The Spy

The SpyThe Spy by Paulo Coelho

My rating: 1 of 5 stars

Summary (adapted from Goodreads)

When Mata Hari arrived in Paris she was penniless. Within months she was the most celebrated woman in the city. As a dancer, she shocked and delighted audiences; as a courtesan, she bewitched the era’s richest and most powerful men.

But as paranoia consumed a country at war, Mata Hari’s lifestyle brought her under suspicion. In 1917, she was arrested and accused of espionage. Told in Mata Hari’s voice through her final letter, The Spy is the story of a woman who dared to defy convention and who paid the ultimate price.

My Review

I couldn’t get very far into this one before the details of rape and abuse were just too much. I picked The Spy up because I really enjoyed Paulo Coelho’s The Alchemist. I thought with the uplifting and even Christian theme in that book certainly Coelho could tell the life story of a prostitute convicted of treason with some class and delicacy. Unfortunately, for me the first chapters of The Spy felt more like an excuse to romanticize sexual abuse rather than an effort to present truth, fact, or history.

“A Novel” is clearly printed on the front cover so I should have been expecting this to read like fiction, but because it’s main subject is the life of a real person I was expecting a more biographical feel.

The narrator in the introduction of the book sets up Mata Hari as a hero. Then in the first chapter Coelho begins to tell the story through Mata Hari’s own voice; unfortunately with the voice he gives her she comes off as completely selfish, even narcissistic. She certainly was a “broken” person which is understandable given the abuses she endured, but Coelho’s choice in presentation of her life events and her reactions to them left me unimpressed and sad. I didn’t feel like cheering for her as a hero; I felt pity that a traumatized woman didn’t get the help she deserved.
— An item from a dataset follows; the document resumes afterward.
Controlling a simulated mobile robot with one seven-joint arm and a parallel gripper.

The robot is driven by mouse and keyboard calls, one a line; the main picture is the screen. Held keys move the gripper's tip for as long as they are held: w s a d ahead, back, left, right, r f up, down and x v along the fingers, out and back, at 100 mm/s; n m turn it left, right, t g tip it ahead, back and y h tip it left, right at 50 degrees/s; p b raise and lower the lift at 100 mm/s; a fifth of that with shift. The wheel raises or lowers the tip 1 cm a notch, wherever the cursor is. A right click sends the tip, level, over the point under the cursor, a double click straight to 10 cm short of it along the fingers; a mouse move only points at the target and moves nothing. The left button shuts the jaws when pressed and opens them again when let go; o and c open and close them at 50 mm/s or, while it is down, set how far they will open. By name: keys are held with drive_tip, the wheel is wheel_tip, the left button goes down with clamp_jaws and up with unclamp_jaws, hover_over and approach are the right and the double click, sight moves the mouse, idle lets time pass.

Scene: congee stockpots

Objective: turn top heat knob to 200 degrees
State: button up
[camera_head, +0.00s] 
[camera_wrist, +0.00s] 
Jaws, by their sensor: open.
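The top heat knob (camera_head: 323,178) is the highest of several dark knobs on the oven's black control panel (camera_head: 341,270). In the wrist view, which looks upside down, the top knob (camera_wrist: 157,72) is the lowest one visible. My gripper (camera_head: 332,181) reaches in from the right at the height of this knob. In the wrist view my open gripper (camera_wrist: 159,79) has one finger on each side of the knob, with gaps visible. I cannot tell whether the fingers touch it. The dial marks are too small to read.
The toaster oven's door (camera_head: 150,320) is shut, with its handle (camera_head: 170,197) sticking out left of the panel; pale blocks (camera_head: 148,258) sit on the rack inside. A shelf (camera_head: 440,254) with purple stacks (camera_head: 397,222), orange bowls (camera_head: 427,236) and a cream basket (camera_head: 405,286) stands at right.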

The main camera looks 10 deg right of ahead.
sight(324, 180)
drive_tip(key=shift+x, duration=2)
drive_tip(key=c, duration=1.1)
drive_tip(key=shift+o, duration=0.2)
Through Coelho’s characterization of her, Mata Hari says, “My only crime was to be an independent woman.” I find it sad that Coelho would equate self-destructive choices from a victim of abuse with independence and heroism. Since I didn’t actually finish the book I guess it’s possible that the author actually finds her heroic for other reasons, but based on the first few chapters I was pretty sure his ideas of heroism and mine are very different. I don’t know much about Mata Hari (I had hoped this book would help me learn more), so I can’t really say whether she was heroic or not, selfish or not, but I don’t think Coelho’s book is going to give me an accurate picture of this complicated woman.

Age Recommendation: With the sexual content I would say this for mature adult readers.
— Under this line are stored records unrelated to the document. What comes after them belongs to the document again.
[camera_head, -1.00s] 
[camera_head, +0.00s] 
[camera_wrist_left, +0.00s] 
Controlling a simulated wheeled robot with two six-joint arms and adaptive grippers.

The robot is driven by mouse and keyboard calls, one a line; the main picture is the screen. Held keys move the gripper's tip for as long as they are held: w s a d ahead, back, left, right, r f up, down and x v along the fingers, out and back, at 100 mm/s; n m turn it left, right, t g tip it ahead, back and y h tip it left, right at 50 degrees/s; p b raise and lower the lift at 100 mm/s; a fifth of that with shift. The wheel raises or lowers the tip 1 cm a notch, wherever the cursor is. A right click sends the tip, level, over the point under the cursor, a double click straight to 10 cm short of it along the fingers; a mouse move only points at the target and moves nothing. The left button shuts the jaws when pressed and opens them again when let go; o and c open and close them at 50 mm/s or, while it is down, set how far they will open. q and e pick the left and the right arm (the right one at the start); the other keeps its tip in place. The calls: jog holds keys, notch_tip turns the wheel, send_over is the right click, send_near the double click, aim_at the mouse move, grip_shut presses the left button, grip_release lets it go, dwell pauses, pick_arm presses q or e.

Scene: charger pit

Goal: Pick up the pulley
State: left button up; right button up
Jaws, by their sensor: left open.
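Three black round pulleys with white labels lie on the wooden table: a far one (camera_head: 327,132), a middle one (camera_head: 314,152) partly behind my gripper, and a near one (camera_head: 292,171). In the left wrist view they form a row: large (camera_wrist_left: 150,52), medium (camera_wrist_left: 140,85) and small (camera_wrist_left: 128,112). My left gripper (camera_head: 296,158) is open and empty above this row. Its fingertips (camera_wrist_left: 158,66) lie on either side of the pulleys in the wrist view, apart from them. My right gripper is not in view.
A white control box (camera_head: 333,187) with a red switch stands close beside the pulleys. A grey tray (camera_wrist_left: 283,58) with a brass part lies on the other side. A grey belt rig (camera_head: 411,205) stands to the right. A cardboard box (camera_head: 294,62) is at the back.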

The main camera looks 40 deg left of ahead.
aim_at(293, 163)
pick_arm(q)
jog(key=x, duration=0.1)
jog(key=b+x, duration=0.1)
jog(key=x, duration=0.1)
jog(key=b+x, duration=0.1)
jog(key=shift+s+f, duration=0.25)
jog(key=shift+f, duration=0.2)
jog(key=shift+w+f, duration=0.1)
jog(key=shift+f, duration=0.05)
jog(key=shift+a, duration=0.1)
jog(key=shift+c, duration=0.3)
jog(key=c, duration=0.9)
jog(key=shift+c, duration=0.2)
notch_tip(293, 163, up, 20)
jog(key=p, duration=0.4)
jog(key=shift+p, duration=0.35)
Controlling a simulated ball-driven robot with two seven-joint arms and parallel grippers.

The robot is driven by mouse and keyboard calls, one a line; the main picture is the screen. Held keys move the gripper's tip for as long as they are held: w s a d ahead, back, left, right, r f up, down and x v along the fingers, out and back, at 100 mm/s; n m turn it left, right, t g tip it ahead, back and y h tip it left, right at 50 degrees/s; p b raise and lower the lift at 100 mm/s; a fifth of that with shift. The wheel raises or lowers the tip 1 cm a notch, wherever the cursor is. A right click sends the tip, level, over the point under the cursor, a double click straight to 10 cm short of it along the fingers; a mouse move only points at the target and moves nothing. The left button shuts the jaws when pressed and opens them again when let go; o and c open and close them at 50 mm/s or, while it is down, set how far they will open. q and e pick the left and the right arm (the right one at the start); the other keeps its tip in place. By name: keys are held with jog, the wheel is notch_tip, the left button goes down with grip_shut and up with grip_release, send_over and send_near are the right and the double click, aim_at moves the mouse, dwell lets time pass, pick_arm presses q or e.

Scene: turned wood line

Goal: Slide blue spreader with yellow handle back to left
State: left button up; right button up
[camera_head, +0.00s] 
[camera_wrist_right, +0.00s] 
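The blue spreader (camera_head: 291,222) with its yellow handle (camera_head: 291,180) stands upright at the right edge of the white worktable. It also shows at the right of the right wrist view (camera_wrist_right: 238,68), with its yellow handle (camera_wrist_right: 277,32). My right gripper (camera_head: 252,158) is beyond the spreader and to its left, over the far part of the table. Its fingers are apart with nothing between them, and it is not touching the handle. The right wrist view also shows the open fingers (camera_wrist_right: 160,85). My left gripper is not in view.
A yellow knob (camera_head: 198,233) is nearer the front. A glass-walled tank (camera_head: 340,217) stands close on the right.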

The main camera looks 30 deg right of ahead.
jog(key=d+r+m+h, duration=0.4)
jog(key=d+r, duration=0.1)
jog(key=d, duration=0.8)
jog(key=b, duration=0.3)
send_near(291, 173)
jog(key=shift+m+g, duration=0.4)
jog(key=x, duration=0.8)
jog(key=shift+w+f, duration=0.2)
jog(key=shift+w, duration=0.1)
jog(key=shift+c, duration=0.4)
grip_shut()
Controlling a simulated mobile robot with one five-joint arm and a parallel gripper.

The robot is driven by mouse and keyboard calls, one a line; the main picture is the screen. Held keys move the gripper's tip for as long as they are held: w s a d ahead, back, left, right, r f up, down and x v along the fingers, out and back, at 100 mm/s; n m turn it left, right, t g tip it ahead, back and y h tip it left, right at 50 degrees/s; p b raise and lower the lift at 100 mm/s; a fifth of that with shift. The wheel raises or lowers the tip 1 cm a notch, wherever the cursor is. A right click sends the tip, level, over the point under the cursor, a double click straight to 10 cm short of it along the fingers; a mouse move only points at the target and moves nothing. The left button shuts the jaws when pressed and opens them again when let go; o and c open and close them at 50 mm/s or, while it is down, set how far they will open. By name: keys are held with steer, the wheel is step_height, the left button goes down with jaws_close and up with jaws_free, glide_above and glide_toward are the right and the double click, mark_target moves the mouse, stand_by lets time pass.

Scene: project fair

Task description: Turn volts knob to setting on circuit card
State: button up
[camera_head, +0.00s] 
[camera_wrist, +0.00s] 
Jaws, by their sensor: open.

Appropriateness: I found the author’s choice of how to present the sexual content very inappropriate and I would not recommend this book.

Other Book Recommendations: If you are interested in Mata Hari’s story I have found several nonfiction options on Goodreads that you should try before picking up this book. I am interested in reading Mata Hari: The Controversial Life and Legacy of World War I’s Most Famous Spy  by Charles Rivers Editors.

If you are interested in historical (or historically based) heroism I recommend The Perfect Mile by Neal Bascomb, The Guernsey Literary and Potato Peel Pie Society by Mary Ann Shaffer, Unbroken by Laura Hillenbrand, The Hiding Place by Corrie Ten Boom, The Scarlet Letter by Nathanial Hawthorne, or Just Mercy by Bryan Stevenson.